« Si vous ne souhaitez pas passer aux yeux des autres pour un raté, prévenait Simon Nadeau en guise d’avertissement dès son premier roman, jetez ce livre, passez votre chemin, ou mieux : campez-vous à l’abri devant votre écran de télévision. »
Le ton était donné, le propos bien cerné, l’image on ne peut plus claire. La littérature peut divertir, mais elle n’est pas que divertissement. Elle peut subitement, brusquement, secouer le lecteur, voire changer le cours d’une vie. D’où cet avertissement au lecteur, sous le signe de l’ironie, bien entendu.
Les Nord-Américains passent en moyenne 34 heures par semaine devant leur écran de télévision, découvre avec stupéfaction Mèche-au-Vent, le personnage principal de L’art de rater sa vie. Et c’est sans compter les heures figées devant les autres écrans : ordinateur, tablette, cellulaire. Connaissent-ils mieux le monde dans lequel ils vivent ? Ont-ils une meilleure compréhension des grands défis auxquels nous sommes confrontés ? Ont-ils une meilleure connaissance d’eux-mêmes ? Attitude relevant d’une véritable religion – au sens propre, puisque nous communions aujourd’hui davantage par écrans interposés que par rencontres et échanges véritables –, nous vénérons nos écrans qui, en retour, savent nous maintenir captifs et dociles, heureux en quelque sorte, en plus d’annihiler tout désir de résistance. Finis les sacrifices et génuflexions d’autrefois. Être aujourd’hui privés de notre cellulaire relève de l’amputation d’une partie de notre être et nous condamne à l’isolement social. S’affranchir d’un tel joug exige une prise de conscience afin de se faire violence, de se libérer d’une dépendance aussi forte que celle que peuvent entraîner l’alcool, la drogue ou quelque croyance dure (comme on dit une drogue dure). Mais n’est-ce pas le propre de toute religion que de nous garder bien serrés à l’intérieur de ses rangs, à l’abri de toute errance, de tout désir de liberté ?
Être soi-même un monde
Dans ce premier roman, Simon Nadeau relate, dans une langue tout aussi imagée que soignée, l’apostasie télévisuelle de Mèche-au-Vent et sa découverte de la lecture, qui va lui permettre d’entrevoir l’immensité et la richesse d’un tout autre monde avec, comme guides, des auteurs de la trempe de Rimbaud, de Baudelaire, de Camus, de Vian. Les philosophes et les peintres – notamment Héraclite, Thoreau, Nietzsche, Shitao et Cézanne – seront également appelés à la rescousse « pour régénérer une civilisation gagnée par le nihilisme et la barbarie ».

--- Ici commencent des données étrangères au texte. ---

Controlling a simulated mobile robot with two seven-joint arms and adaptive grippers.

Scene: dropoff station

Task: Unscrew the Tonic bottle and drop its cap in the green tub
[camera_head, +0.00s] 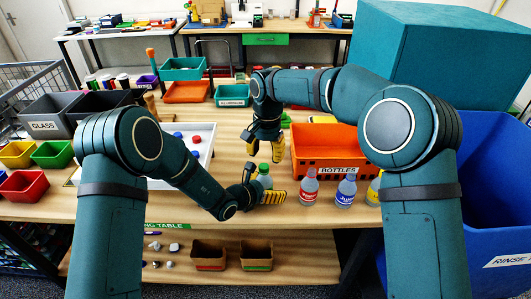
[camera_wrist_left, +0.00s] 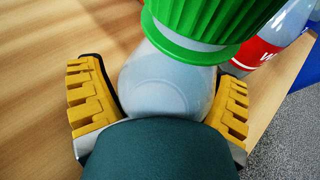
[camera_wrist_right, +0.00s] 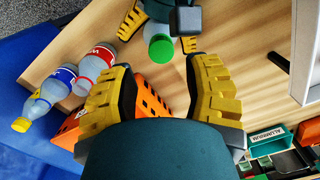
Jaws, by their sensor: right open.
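A clear bottle with a green cap (camera_head: 264,168) stands near the table's front edge; its label is hidden, so I cannot read its name. My left gripper (camera_head: 262,192) is around its body, a finger on each side, appearing closed on it. In the left wrist view the ribbed cap (camera_wrist_left: 205,20) sits on the bottle above the fingers (camera_wrist_left: 165,105). My right gripper (camera_head: 262,148) is open and empty, pointing down above and behind the cap. In the right wrist view the cap (camera_wrist_right: 160,48) lies beyond the open fingers (camera_wrist_right: 165,90). A green tub (camera_head: 52,154) stands at the far left.
A red-labelled bottle (camera_head: 309,188), a blue-labelled bottle (camera_head: 346,190) and a yellow-capped bottle (camera_head: 374,190) stand to the right, before the orange BOTTLES crate (camera_head: 325,168). A white tray (camera_head: 207,150) with several caps lies left. Yellow (camera_head: 16,153) and red (camera_head: 25,186) tubs flank the green one.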

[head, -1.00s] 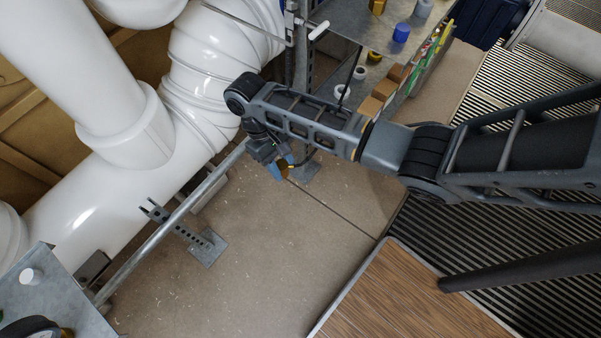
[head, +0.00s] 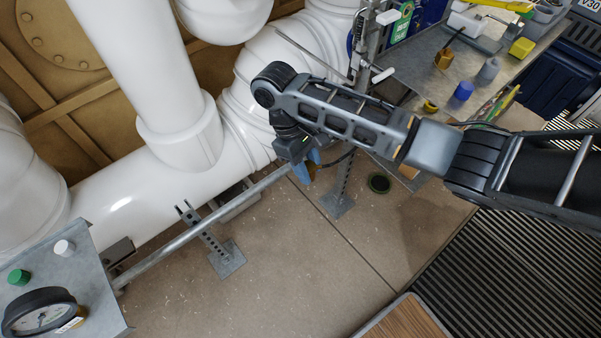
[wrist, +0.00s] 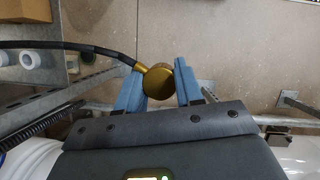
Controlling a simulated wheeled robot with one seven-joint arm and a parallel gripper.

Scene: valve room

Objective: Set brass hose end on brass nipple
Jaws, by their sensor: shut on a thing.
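My gripper (head: 306,169) with blue fingertips hangs at the end of my arm, near the galvanized pipe and above the floor in the head view. In the wrist view, the brass hose end (wrist: 158,84) is a round brass piece between the two blue fingers. My gripper is shut on it. A black hose (wrist: 95,50) runs from it to the left. In the head view the hose end is mostly hidden by the fingers. I cannot make out the brass nipple in either view.
A galvanized pipe (head: 205,228) runs low along large white pipes (head: 150,190). A panel with a gauge (head: 40,312) stands at lower left. A steel post (head: 346,178) and a cluttered shelf (head: 415,62) are at right. A dark ring (head: 379,183) lies on open floor.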

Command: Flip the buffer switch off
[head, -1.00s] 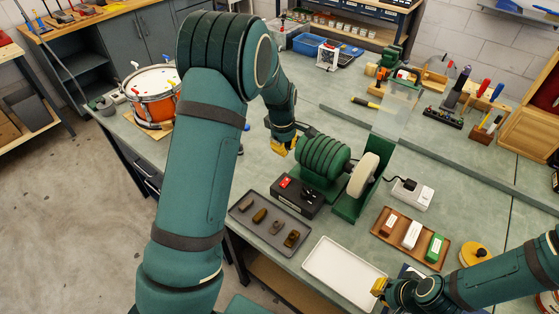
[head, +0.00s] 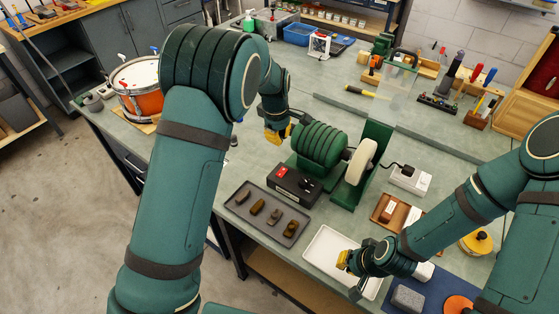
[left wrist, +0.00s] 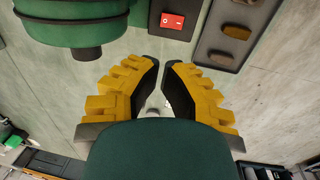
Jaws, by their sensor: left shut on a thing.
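The buffer's control box (head: 294,186) is black with a red rocker switch (head: 282,172) on top. It stands in front of the green buffer motor (head: 320,145) with its white wheel (head: 361,161). The red switch also shows in the left wrist view (left wrist: 172,21), ahead of the fingertips and apart from them. My left gripper (head: 277,134) is above the bench, left of the motor. In the left wrist view its yellow fingers (left wrist: 161,62) are closed together at the tips; what they hold cannot be made out. My right gripper (head: 344,262) is over the white tray; its fingers are unclear.
A grey tray (head: 243,214) with several small brown pieces lies in front of the box. The white tray (head: 318,243) is to its right, with a brown tray (head: 379,212) behind. A drum (head: 142,88) stands at the left end. Bench left of the motor is clear.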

Empruntant à la fois à l’univers créatif de Boris Vian, à celui de Hermann Hesse, de Goethe, de Nietzsche, à la singularité des personnages d’Emmanuel Bove, Simon Nadeau procède à un renversement des valeurs, redonnant à la lecture et à l’apprentissage un rôle pouvant conduire à créer de véritables communautés d’esprit. Dans L’art de rater sa vie, qui a tout du roman d’initiation, Mèche-au-Vent comprend que la lecture est la seule vraie voie qui puisse lui permettre de naître à lui-même. Pour ce faire, il doit d’abord quitter son groupe d’amis, accepter sa solitude et chercher une nouvelle communauté de déserteurs qui, à son image, sont en quête d’un monde qui leur offre davantage que les mirages d’un bonheur aseptisé et formaté pour défiler sur les milliers d’écrans qui captent notre attention et font de nous des êtres passifs le plus souvent satisfaits du sort qu’on leur offre. Ce que veut justement combattre Mèche-au-Vent, qui craint un jour de se réveiller devant un écran en se disant que telle n’est pas la vraie vie, telle n’est pas celle qu’il souhaitait mener. « Les bien-portants s’adaptent bien au monde tel qu’il est : ce sont de braves gens, de bons vivants, mais leur puissance cache parfois une impuissance plus grande encore. La véritable puissance, pensait-il désormais, ne consiste pas tant à s’adapter au monde tel qu’il est pour devenir l’un des puissants de ce monde qu’à être soi-même un monde, un nouveau monde, et à avoir la force de l’exprimer et de le défendre. »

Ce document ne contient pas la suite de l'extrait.